• _WHAT IS REQUIRED_: Find each line containing the string "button". Copy it.

———

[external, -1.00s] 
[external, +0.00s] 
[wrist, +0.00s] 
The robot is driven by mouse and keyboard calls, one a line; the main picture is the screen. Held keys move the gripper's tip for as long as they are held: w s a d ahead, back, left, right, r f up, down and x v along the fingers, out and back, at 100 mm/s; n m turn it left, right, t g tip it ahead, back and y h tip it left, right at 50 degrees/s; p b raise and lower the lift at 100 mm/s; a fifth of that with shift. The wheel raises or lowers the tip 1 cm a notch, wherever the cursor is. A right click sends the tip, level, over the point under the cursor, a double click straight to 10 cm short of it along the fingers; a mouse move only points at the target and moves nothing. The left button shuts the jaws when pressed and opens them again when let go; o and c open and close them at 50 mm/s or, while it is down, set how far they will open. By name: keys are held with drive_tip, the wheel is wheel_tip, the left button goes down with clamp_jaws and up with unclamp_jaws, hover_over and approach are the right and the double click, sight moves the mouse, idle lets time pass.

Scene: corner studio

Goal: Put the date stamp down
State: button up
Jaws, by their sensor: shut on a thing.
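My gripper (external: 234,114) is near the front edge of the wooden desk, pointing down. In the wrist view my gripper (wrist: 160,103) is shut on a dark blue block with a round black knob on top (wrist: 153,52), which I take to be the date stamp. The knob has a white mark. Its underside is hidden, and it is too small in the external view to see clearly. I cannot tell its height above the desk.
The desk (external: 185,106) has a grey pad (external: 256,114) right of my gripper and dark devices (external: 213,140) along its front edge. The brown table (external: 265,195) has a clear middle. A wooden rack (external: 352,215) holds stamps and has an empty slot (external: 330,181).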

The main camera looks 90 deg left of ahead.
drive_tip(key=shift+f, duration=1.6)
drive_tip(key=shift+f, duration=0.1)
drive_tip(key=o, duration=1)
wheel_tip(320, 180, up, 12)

———

• _EXPECTED ANSWER_:
The robot is driven by mouse and keyboard calls, one a line; the main picture is the screen. Held keys move the gripper's tip for as long as they are held: w s a d ahead, back, left, right, r f up, down and x v along the fingers, out and back, at 100 mm/s; n m turn it left, right, t g tip it ahead, back and y h tip it left, right at 50 degrees/s; p b raise and lower the lift at 100 mm/s; a fifth of that with shift. The wheel raises or lowers the tip 1 cm a notch, wherever the cursor is. A right click sends the tip, level, over the point under the cursor, a double click straight to 10 cm short of it along the fingers; a mouse move only points at the target and moves nothing. The left button shuts the jaws when pressed and opens them again when let go; o and c open and close them at 50 mm/s or, while it is down, set how far they will open. By name: keys are held with drive_tip, the wheel is wheel_tip, the left button goes down with clamp_jaws and up with unclamp_jaws, hover_over and approach are the right and the double click, sight moves the mouse, idle lets time pass.
State: button up

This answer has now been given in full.